The Chinese government’s announcement that it is blocking ICOs (Initial Coin Offerings) on the grounds of economic and financial disruption has destabilized the digital world order. Those who have completed ICO fundraising are now required to return funds to investors, many of whom, along with other crypto-enthusiasts, are left concerned about the uncertain future of cryptocurrencies in China. Yet if we think that China’s intention is to block innovation and frustrate efforts for a blockchain future, we would be seriously mistaken.
A closer look at China’s approach to cryptocurrencies reveals that the government understands perfectly well how important they are. It may be surprising for some to hear that Ripple, the Fintech start-up based in California, held a reception for a delegation of Chinese academics and central bank officials just a couple of weeks ago. Even more interesting is that the ICO ban was introduced shortly afterwards.
Ripple is one of Silicon Valley’s most successful tech start-ups, after the likes of Uber and Airbnb. In its own words, it offers ‘global financial settlement solutions to enable the world to exchange value like it already exchanges information.’ For example, instead of international bank transfers taking 2-5 days, Ripple’s cryptocurrency XPR can do it in 2-5 seconds.

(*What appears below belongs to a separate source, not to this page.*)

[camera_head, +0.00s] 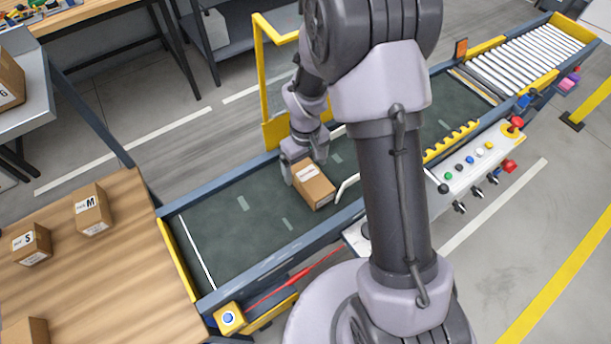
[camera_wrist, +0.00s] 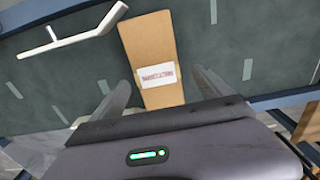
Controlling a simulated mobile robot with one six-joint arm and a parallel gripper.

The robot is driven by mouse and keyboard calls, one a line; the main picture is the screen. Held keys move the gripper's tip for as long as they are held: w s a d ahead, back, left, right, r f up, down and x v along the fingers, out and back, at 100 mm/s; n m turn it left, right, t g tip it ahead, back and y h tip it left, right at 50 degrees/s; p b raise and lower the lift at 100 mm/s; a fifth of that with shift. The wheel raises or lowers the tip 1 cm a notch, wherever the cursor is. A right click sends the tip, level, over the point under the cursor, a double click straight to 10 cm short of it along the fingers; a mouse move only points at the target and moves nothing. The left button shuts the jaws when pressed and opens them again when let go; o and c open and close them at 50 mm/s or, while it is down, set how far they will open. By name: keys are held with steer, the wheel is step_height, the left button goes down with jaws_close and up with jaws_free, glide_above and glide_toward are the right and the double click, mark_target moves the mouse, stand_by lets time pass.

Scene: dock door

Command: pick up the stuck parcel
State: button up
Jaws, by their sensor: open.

Such rapid transfer of capital will enable banks to source liquidity on demand and allow payment providers to lower forex costs whilst providing faster payment settlements. It is estimated that 90 banks will soon participate in Ripple’s international payment network. In other words, Ripple is just one of the blockchain-derived cryptocurrencies set to revolutionize the world of finance and commerce.
According to a report on WeChat (known in China as Weixin), the purpose of the meeting was to discuss the latest blockchain trends and promote Fintech cooperation between the US and China. Although we do not know for certain, this most probably involved a presentation on Ripple’s cross-border, faster-payment technology – a cheaper and more efficient way of transferring capital digitally. It was possibly a gentle nudge to China that other countries are quickly jumping onto the blockchain bandwagon. Whereas Japanese banks have completed a transfer pilot using this technology, Abu Dhabi’s largest bank already offers it as a service for its commercial users. Besides, China is no doubt keen to understand the pivotal role blockchain technology and cryptocurrencies can play in the future as much as possible. An indicator of this is the Central Bank’s establishment of the Digital Currency Research Institute, located in Beijing.
The day of the meeting coincided with a 10% increase in value for Ripple. It is now approaching a market capitalization of $8.5 billion, thereby making it the fourth largest cryptocurrency after Bitcoin, Ethereum, and Bitcoin Cash. Such progress, then, can imbue us with future optimism – at least for now.